According to Avi Blumenthal, assistant to Ashkenazi Chief Rabbi Yona Metzger, by 2011 the Chief Rabbinate will no longer certify meat from slaughterhouses that use shackle-and-hoist - a controversial method employed in almost all South American kosher slaughterhouses, which provide 80 percent of all the meat imported into Israel.

"This is a step in the right direction," said Adam Frank, the rabbi of a Jerusalem Masorti congregation who has been lobbying with the rabbinate since 2007 for a ban on the method, in which conscious animals are chained by the ankle before being hoisted up and allowed to bleed to death from an incision to the neck.

"The chief rabbi believes this method is primitive and causes unnecessary pain and anguish to the animals," Blumenthal said. He added that Metzger has instructed Kashrut Department chief Rabbi Yaakov Sabag to set a deadline after which the rabbinate will revoke its certificate for meat manufactured through shackle-and-hoist. "If the meat factories switch to more humane, kosher methods, we will certify their meat," he added.

Metzger's decision came four weeks after the online dissemination of a hidden-camera video of shackle-and-hoist slaughter in Uruguay's largest kosher slaughterhouse. This video, along with last week's decision by New Zealand's parliament to completely ban kosher slaughter, served to draw attention to the issue, according to Frank, rabbi of the predominantly-Anglo Moreshet Yisrael congregation in the capital's center.

Frank - backed by a group of religious activists from English-speaking countries - sent Metzger a letter reminding him of criticism that Metzger himself made about the shackle-and-hoist method in 2007, following the release of an earlier undercover video of the practice in a South American slaughterhouse.

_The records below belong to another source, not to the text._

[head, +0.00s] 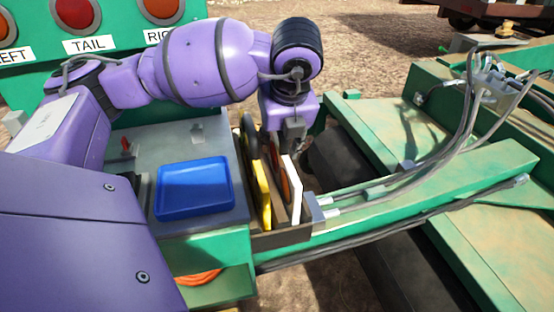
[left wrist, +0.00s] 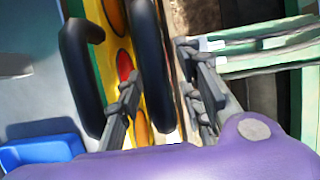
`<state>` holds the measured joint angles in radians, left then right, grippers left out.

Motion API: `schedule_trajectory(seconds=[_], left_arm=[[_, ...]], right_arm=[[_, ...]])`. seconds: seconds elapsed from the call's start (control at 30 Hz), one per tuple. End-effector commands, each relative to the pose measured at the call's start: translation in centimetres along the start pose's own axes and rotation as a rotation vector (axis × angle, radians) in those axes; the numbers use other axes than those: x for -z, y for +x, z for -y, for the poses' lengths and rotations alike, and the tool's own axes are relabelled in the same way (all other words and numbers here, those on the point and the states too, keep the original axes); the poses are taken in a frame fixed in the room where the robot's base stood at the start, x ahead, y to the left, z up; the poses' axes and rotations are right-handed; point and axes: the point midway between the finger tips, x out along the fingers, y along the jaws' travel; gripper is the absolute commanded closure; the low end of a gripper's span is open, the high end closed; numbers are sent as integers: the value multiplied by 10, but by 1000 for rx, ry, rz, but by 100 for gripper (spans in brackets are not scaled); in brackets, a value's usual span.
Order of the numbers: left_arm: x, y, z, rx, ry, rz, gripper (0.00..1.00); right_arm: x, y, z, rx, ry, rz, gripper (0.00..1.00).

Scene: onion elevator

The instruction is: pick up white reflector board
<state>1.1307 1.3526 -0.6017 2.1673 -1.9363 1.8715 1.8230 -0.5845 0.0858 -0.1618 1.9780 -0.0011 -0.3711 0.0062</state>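The white reflector board (head: 292,190) stands upright in the right side of a dark rack in the head view. My left gripper (head: 293,137) points down just above its upper edge. In the left wrist view my left gripper (left wrist: 165,100) has its fingers apart, with a black loop (left wrist: 153,65) and a small white edge (left wrist: 173,138) showing between them. I cannot tell whether the fingers touch the board. My right gripper is not in view.
A yellow board (head: 262,192) stands left of the white one in the rack (head: 280,238). A blue tray (head: 193,188) lies on the grey bench top. Grey cables (head: 420,170) run along the green frame to the right. A lamp panel (head: 95,45) stands behind.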

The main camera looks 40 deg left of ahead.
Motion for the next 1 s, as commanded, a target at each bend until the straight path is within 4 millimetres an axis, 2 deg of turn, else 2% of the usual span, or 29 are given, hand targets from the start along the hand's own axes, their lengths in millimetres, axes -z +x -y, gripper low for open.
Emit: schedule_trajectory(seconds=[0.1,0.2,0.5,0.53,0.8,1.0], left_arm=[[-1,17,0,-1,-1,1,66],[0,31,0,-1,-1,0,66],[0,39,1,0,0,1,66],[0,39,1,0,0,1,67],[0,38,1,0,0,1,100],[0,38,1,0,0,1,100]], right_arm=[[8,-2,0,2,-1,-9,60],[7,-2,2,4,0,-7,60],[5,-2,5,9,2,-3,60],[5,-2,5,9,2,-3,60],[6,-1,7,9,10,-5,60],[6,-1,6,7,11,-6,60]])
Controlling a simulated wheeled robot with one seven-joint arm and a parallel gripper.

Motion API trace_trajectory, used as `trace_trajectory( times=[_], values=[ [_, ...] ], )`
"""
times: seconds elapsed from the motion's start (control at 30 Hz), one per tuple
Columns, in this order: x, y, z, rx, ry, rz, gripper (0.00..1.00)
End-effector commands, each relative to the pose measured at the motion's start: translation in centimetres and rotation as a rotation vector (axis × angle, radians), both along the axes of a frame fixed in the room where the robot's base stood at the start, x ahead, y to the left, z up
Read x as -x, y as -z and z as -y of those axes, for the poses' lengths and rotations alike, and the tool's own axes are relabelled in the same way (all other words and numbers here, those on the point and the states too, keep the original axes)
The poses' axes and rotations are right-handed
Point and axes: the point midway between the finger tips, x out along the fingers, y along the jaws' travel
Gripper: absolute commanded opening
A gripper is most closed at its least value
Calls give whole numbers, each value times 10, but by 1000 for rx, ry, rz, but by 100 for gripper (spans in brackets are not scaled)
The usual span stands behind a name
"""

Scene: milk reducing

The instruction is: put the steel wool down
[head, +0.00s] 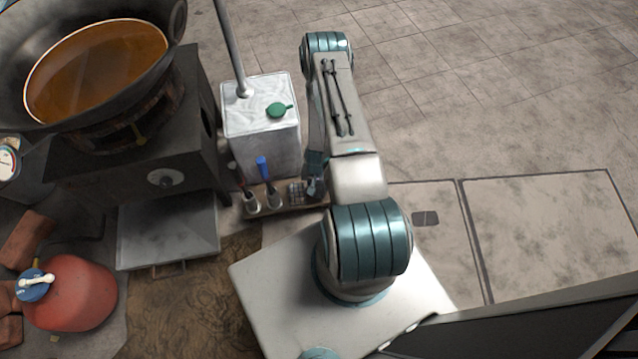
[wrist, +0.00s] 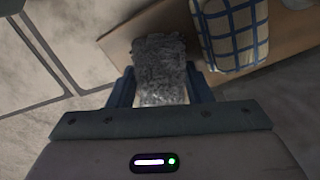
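The steel wool (wrist: 160,65) is a grey, fuzzy pad in the middle of the wrist view. My gripper (wrist: 160,88) has one blue finger against each side of it and holds it. Its far end overlaps a brown wooden board (wrist: 118,42); I cannot tell whether it touches the board. In the head view my gripper (head: 315,187) is low at the right end of the same board (head: 285,211), partly hidden by my arm. I cannot make out the steel wool clearly there.
A blue-and-white checked cloth (wrist: 232,35) lies on the board close beside the right finger. Two brushes or bottles, one with a blue handle (head: 262,168), stand on the board's left. A white canister (head: 262,130) stands behind. Open floor (head: 480,110) lies right.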

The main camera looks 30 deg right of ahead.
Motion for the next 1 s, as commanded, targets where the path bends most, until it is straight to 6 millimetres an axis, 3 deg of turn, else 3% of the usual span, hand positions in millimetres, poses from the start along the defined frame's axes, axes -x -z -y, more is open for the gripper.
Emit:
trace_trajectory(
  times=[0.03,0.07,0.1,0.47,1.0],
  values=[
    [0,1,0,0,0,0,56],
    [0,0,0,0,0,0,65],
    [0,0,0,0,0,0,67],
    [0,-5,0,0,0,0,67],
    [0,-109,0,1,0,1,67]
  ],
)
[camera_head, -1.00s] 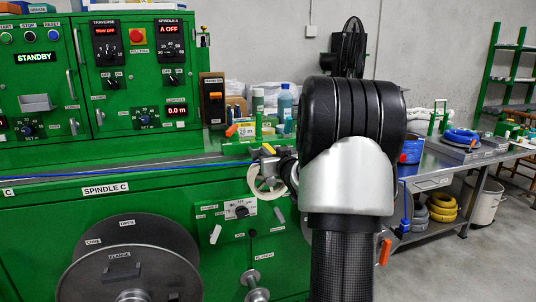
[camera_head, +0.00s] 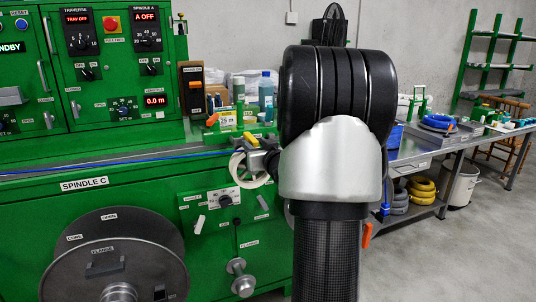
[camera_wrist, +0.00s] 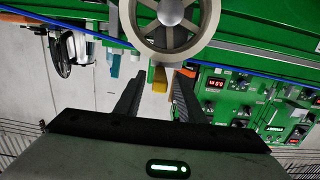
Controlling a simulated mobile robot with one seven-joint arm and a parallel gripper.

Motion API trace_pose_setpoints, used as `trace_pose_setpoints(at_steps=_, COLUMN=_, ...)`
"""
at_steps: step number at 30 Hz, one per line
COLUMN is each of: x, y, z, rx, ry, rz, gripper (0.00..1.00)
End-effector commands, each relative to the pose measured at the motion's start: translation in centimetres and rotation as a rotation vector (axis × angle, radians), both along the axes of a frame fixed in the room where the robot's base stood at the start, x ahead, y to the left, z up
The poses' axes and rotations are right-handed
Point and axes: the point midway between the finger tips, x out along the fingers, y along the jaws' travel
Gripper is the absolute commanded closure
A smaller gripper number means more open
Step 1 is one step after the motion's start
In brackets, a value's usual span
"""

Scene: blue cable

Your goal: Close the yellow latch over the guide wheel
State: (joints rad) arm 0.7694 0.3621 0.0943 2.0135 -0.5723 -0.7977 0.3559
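The guide wheel (camera_wrist: 172,22) is a pale grey spoked wheel at the top of the wrist view. It also shows at the machine's edge in the head view (camera_head: 238,168), partly hidden by my arm. The yellow latch (camera_wrist: 160,79) shows small below the wheel in the wrist view, and as a yellow piece above the wheel in the head view (camera_head: 252,140). My gripper (camera_wrist: 155,88) is open, its two dark fingers apart with the yellow piece seen in the gap beyond them. Contact cannot be told. The blue cable (camera_head: 130,160) runs along the machine top towards the wheel.
The green machine (camera_head: 130,220) with knobs and a large reel (camera_head: 115,270) fills the left. Bottles (camera_head: 265,92) and a switch box (camera_head: 192,88) stand behind the wheel. A metal bench (camera_head: 460,146) with cable coils is at the right.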

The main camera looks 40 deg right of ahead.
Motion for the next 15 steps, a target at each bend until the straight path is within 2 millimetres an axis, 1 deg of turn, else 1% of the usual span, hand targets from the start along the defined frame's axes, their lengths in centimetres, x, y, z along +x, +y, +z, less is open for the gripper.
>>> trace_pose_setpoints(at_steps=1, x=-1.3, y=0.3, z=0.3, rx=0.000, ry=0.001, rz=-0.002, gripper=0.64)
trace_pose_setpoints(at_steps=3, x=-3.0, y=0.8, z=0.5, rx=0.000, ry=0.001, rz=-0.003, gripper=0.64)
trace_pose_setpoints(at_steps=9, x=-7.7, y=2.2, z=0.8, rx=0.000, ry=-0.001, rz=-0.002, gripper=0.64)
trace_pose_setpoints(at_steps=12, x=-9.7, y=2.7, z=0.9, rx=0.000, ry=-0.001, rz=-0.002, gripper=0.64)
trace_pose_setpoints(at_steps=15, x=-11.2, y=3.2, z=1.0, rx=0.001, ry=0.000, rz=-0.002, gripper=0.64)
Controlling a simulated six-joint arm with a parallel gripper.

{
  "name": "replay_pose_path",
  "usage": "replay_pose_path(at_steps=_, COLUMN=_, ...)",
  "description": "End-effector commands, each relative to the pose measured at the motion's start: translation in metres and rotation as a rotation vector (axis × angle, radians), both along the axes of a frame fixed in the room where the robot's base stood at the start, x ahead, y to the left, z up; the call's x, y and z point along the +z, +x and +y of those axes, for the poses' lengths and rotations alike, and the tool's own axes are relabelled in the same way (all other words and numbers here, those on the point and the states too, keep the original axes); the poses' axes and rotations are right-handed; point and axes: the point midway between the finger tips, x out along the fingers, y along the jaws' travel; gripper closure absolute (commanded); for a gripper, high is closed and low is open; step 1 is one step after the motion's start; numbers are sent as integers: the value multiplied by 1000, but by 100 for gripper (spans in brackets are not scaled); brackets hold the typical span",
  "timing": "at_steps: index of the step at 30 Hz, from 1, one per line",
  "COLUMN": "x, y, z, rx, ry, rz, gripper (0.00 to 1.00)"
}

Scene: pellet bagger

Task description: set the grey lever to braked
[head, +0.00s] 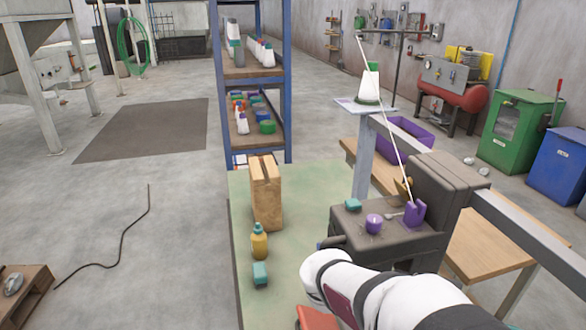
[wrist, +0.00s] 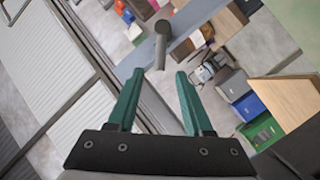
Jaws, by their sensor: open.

"When done properly, kosher slaughter is as humane as any other modern method, but we must also make sure the technique used causes the minimum amount of suffering," said Rabbi Danny Schiff, one of Frank's partners in the fight.

Besides Schiff - an Australia-born rabbi ordained by the Reform movement - Frank has enlisted the support of prominent Masorti Rabbi Simcha Roth, a veteran British immigrant from Herzliya. Other supporters include American Israelis Chava Rosenbaum, Doug Greener and Jared Goldfarb, and Nina Natelson from Washington D.C.

"If the Israeli rabbinate bans shackle-and-hoist meat, other rabbinic authorities in the Diaspora will follow suit," Frank said.

The shackle-and-hoist method is prohibited in Israel, the U.S. and the European Union. Kosher slaughter in those countries is done through the use of a box-like holding pen that inverts the animal just before the shechitah, in accordance with the Israel Rabbinate's demand that the lethal cut be delivered in a downward thrust.

Michael Melchior, the Danish-born former chief Orthodox rabbi of Norway, where kosher slaughter is forbidden, said that he supported banning shackle-and-hoist, adding that "lessening an animal's suffering is a religious requirement from the Torah - just like the kosher requirement itself."

Melchior - a resident of Jerusalem and longtime advocate of kosher slaughter in Europe - added that banning techniques like shackle-and-hoist would "help efforts to defend" kosher slaughter, currently banned in Switzerland, Finland, Latvia, Estonia and Lithuania, as well as New Zealand and Norway.

Through his long involvement in the issue, Melchior has learned that the late former chief rabbi of Jerusalem, Tzvi Pesach Frank (1873-1960 ) even gave the Swedish Jewish community a special permit to sedate animals before the slaughter, but only under certain circumstances. Melchior said this was a "revolutionary" permit which would not conform with the present-day requirements of kosher slaughter. The recently-introduced ban in New Zealand is on any slaughter where animals are not first sedated.

According to the chairman of the Cattle Breeders Association, Efri Reikin, Israel has imported some 72 kilotons of frozen meat in 2009, which translate to an average annual consumption of 14 kilos of beef and lamb per adult Israeli - a one kilo increase from 2005. The average American consumes 42 kilos of meet annually, and the Argentinean eats 58.